Besides, quarter-finals those same five previous years from 2013 to 2017 haven't been well attended when they had a lot more at stake and a lot more going for them. In 2017, the average per game was 37,380; in 2016 it 27,887; in 2015 it was 30,118; in 2014 it was 27,576; in 2013 it was 33,371. What all those figures scream is that those games would have provided packed grounds, huge occasions and better spectacles at provincial venues. It was a great shame and a terrible waste.
It's why for all the doom and gloom concerning the Super 8s, some of it will lift this weekend as games go nationwide. What we need of that is more, not less. There's still much wrong with the format for sure. Seventy-five per cent of counties aren't involved, and fall further behind in a system already built on unfair provincial structures.
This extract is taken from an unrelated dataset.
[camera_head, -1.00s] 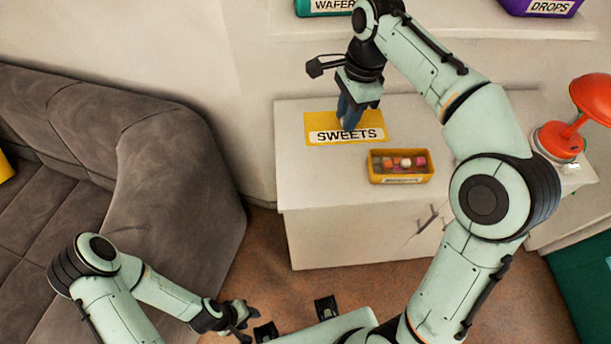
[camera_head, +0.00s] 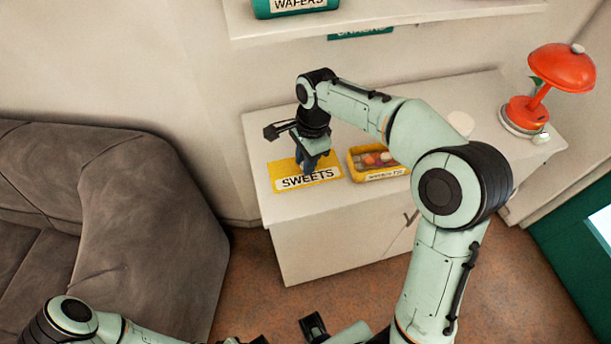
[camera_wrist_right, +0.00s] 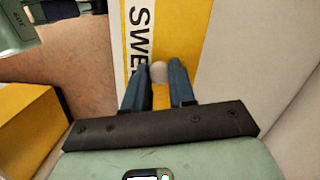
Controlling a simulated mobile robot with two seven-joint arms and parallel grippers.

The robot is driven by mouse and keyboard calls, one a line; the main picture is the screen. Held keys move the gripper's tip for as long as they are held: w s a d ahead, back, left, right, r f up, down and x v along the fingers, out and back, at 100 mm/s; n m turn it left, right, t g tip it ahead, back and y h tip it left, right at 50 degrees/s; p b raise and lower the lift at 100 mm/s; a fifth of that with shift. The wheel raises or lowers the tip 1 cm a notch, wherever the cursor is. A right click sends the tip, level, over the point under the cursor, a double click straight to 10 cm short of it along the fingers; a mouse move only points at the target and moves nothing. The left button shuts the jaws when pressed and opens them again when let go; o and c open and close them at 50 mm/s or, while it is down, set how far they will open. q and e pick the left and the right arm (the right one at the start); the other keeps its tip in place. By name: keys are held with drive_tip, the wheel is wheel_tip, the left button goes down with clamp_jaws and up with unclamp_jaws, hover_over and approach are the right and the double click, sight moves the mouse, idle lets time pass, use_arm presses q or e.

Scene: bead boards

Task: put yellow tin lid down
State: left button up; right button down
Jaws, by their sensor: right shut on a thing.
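The yellow tin lid (camera_head: 297,184) with its white SWEETS label is at the left end of the white cabinet top. It looks flat, on the top or very close above it. My right gripper (camera_head: 305,168) points down at the lid and is shut on its pale round knob (camera_wrist_right: 158,73). In the right wrist view, the blue fingers stand on either side of the knob, over the yellow lid (camera_wrist_right: 180,40). The open yellow tin (camera_head: 380,175) with colourful sweets stands just right of the lid. My left gripper is mostly cut off at the bottom edge of the head view.
The white cabinet top (camera_head: 265,150) is bare behind the lid. A red lamp (camera_head: 560,68) stands at the right. A shelf (camera_head: 400,28) with a teal wafers tin (camera_head: 295,8) hangs above. A grey sofa (camera_head: 150,210) is at the left.

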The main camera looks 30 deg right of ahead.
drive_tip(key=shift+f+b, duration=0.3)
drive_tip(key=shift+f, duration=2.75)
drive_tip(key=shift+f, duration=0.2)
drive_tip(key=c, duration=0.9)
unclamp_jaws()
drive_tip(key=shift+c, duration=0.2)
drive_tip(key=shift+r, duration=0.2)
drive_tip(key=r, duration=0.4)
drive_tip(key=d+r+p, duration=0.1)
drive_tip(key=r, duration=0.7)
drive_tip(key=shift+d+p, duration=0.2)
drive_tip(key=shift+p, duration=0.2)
Also this creation actually addresses none of the club fixture issues while worsening an intercounty crisis.
But if we are stuck with it until 2020, at least let's maximise it's potential and make that Croke Park round a neutral round from now on. In that sense mistakes are forgivable after all, so long as not repeated and replicated.
Back in 2005, the GAA did a marketing study regarding Croke Park's longer-term impact. “The scale of the achievement of the stadium may become disconnected from the association that created it,” it read. “The former brand may grow in stature at the explicit expense of the latter.”
It's of course about a far greater disconnect than just the physical one, but that's a part of it and that's an element that's fixable. Only they still haven't listened to their own advice. It's high time now though. Otherwise, what visionaries saw as a jewel in the crown will continue to be a pain in the arse.